>> start

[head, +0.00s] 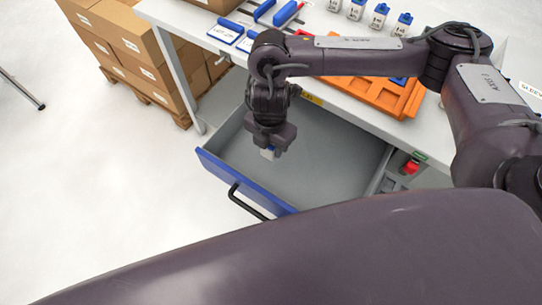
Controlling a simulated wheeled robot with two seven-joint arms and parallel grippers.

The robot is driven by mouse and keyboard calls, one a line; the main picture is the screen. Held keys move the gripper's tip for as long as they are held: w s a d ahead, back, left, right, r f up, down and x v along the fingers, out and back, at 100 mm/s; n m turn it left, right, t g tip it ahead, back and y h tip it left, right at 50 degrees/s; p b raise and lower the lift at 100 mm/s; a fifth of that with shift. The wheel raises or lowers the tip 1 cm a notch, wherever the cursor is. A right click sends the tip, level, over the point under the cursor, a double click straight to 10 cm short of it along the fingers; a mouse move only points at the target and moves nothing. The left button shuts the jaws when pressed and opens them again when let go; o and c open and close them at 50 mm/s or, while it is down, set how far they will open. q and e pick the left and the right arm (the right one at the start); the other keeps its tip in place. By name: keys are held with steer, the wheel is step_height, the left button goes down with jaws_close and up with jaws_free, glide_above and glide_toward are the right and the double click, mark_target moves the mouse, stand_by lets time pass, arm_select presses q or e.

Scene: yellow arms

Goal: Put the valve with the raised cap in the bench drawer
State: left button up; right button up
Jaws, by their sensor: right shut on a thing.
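The bench drawer (322,168) is pulled open below the bench, with a grey inside, a blue front and a black handle (247,202). My right gripper (270,150) points down over the left part of the drawer, near its front. It is shut on a small pale and blue piece, which looks like a valve (268,154). Most of this piece is hidden by the jaws, so I cannot tell its cap's height or whether it touches the drawer floor. Several white valves with blue caps (379,15) stand on the bench. My left gripper is out of view.
An orange tray (372,97) lies on the white bench (170,12), partly behind my arm. Blue-handled items (285,14) lie at the back. Cardboard boxes (118,40) are stacked at left. A red item (411,167) sits right of the drawer. The visible drawer floor is clear.

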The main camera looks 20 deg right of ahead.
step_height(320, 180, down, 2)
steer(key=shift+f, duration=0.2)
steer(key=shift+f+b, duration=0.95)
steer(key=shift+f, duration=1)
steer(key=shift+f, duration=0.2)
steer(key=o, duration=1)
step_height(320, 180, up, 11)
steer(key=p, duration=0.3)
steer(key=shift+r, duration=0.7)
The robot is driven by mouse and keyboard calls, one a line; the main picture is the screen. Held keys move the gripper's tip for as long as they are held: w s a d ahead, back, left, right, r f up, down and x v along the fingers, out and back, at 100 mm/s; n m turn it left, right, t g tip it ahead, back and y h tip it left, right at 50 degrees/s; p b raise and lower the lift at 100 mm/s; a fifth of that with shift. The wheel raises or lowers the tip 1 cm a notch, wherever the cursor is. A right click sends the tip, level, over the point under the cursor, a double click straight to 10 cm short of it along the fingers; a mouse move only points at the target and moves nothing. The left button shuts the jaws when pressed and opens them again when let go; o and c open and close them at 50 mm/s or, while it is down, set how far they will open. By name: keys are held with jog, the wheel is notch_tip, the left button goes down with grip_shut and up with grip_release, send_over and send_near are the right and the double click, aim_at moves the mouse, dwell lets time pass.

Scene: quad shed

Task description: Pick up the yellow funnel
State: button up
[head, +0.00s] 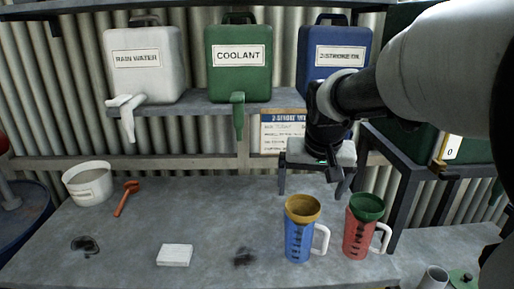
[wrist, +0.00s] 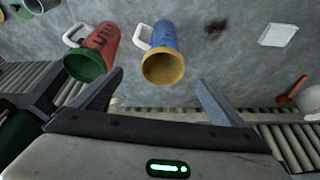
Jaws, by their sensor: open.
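The yellow funnel (head: 302,207) sits in the top of a blue measuring jug (head: 299,241) with a white handle, upright on the grey bench. In the wrist view the funnel (wrist: 163,67) shows as a yellow ring on the blue jug (wrist: 165,36), between and beyond the fingertips. My gripper (head: 312,190) is open and empty, behind and above the funnel in the head view. In the wrist view its two fingers (wrist: 160,82) stand wide apart, and I see no contact with the funnel.
A red jug (head: 356,238) with a green funnel (head: 367,206) stands close on the right. A white block (head: 174,255), orange scoop (head: 126,197) and white bucket (head: 88,183) are to the left. Canisters with spouts, including the green coolant one (head: 238,75), stand on a shelf behind.

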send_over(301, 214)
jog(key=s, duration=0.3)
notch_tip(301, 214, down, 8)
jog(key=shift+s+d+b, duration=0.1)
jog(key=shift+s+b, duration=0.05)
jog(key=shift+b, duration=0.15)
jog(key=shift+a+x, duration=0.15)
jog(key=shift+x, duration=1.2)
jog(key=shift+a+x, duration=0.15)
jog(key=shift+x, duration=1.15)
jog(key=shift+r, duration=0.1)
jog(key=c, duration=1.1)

>> end

What the task asks: Copy each line exactly, and leave the pictures out of your copy.

Correct answer:
[head, +0.00s] 
Controlling a simulated wheeled robot with two seven-joint arms and parallel grippers.

The robot is driven by mouse and keyboard calls, one a line; the main picture is the screen. Held keys move the gripper's tip for as long as they are held: w s a d ahead, back, left, right, r f up, down and x v along the fingers, out and back, at 100 mm/s; n m turn it left, right, t g tip it ahead, back and y h tip it left, right at 50 degrees/s; p b raise and lower the lift at 100 mm/s; a fifth of that with shift. The wheel raises or lowers the tip 1 cm a notch, wherever the cursor is. A right click sends the tip, level, over the point under the cursor, a double click straight to 10 cm short of it along the fingers; a mouse move only points at the target and moves nothing. The left button shuts the jaws when pressed and opens them again when let go; o and c open and close them at 50 mm/s or, while it is down, set how far they will open. q and e pick the left and the right arm (the right one at the start); the other keeps its tip in place. By name: keys are held with steer, the wheel is step_height, the left button goes down with jaws_close and up with jaws_free, glide_above and glide_toward are the right and the double click, mark_target moves the mouse, stand_by lets time pass, arm_select presses q or e.

Scene: yellow arms

Goal: Put the valve with the raised cap in the bench drawer
State: left button up; right button up
Jaws, by their sensor: right shut on a thing.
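The bench drawer (322,168) is pulled open below the bench, with a grey inside, a blue front and a black handle (247,202). My right gripper (270,150) points down over the left part of the drawer, near its front. It is shut on a small pale and blue piece, which looks like a valve (268,154). Most of this piece is hidden by the jaws, so I cannot tell its cap's height or whether it touches the drawer floor. Several white valves with blue caps (379,15) stand on the bench. My left gripper is out of view.
An orange tray (372,97) lies on the white bench (170,12), partly behind my arm. Blue-handled items (285,14) lie at the back. Cardboard boxes (118,40) are stacked at left. A red item (411,167) sits right of the drawer. The visible drawer floor is clear.

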The main camera looks 20 deg right of ahead.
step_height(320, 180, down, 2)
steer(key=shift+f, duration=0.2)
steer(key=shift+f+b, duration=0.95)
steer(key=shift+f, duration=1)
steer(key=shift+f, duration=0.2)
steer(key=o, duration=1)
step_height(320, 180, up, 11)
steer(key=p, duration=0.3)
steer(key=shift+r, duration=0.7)
The robot is driven by mouse and keyboard calls, one a line; the main picture is the screen. Held keys move the gripper's tip for as long as they are held: w s a d ahead, back, left, right, r f up, down and x v along the fingers, out and back, at 100 mm/s; n m turn it left, right, t g tip it ahead, back and y h tip it left, right at 50 degrees/s; p b raise and lower the lift at 100 mm/s; a fifth of that with shift. The wheel raises or lowers the tip 1 cm a notch, wherever the cursor is. A right click sends the tip, level, over the point under the cursor, a double click straight to 10 cm short of it along the fingers; a mouse move only points at the target and moves nothing. The left button shuts the jaws when pressed and opens them again when let go; o and c open and close them at 50 mm/s or, while it is down, set how far they will open. By name: keys are held with jog, the wheel is notch_tip, the left button goes down with grip_shut and up with grip_release, send_over and send_near are the right and the double click, aim_at moves the mouse, dwell lets time pass.

Scene: quad shed

Task description: Pick up the yellow funnel
State: button up
[head, +0.00s] 
[wrist, +0.00s] 
Jaws, by their sensor: open.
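The yellow funnel (head: 302,207) sits in the top of a blue measuring jug (head: 299,241) with a white handle, upright on the grey bench. In the wrist view the funnel (wrist: 163,67) shows as a yellow ring on the blue jug (wrist: 165,36), between and beyond the fingertips. My gripper (head: 312,190) is open and empty, behind and above the funnel in the head view. In the wrist view its two fingers (wrist: 160,82) stand wide apart, and I see no contact with the funnel.
A red jug (head: 356,238) with a green funnel (head: 367,206) stands close on the right. A white block (head: 174,255), orange scoop (head: 126,197) and white bucket (head: 88,183) are to the left. Canisters with spouts, including the green coolant one (head: 238,75), stand on a shelf behind.

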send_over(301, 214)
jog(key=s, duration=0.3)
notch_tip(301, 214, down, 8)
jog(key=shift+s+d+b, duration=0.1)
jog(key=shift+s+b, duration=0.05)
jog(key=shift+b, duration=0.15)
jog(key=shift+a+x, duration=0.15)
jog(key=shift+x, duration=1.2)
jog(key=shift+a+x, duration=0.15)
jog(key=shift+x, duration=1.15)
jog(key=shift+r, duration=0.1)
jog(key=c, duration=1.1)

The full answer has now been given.